Overall, an amazing process and a lot of effort spent bringing hops in so that we can make beer.  Talking with one of the farmer I learned that this last year was the first year in 15 years that they had made a profit on their hop fields.  Keep these guys in mind when you cringe about spending $3 an ounce.  While the prices will come down, it needs to be a price that can sustain our growers.  That won't be anywhere near what it previously was.

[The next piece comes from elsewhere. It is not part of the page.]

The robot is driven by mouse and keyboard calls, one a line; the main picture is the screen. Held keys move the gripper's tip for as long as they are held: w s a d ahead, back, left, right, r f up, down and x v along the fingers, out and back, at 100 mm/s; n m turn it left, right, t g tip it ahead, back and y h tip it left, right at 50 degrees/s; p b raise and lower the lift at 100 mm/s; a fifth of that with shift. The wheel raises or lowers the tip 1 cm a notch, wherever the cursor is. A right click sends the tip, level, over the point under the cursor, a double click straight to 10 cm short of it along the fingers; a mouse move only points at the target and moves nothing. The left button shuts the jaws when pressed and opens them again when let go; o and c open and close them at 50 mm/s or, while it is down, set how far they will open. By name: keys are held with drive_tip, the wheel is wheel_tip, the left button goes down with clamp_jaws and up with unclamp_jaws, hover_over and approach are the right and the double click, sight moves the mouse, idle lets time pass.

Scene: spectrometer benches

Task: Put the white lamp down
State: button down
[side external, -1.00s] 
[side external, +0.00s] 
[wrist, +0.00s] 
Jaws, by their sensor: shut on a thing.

I think the other thing that blows my mind when thinking about the hop harvesting process is that this is just one of the four ingredients of beer.  Malting in another complicated process, all designed to deliver fermentables to our beer and yeast management is another area where we could spend a day talking about the complexities of propagation.  Even water has its own intrigues.  Then I think of wine making.  Sure, they put a bunch of effort into growing their grapes, but these farmers put just as much into their hops.  Harvest grapes is much simpler than hops and then after you've harvested, you are pretty much set to make wine. 

So then next time that you brew a beer, take a second to think of all of the people and processes needed to bring you the ingredients you have to make your perfect glass of beer.  There is a lot of thought and sweat that went into it, even before you got there!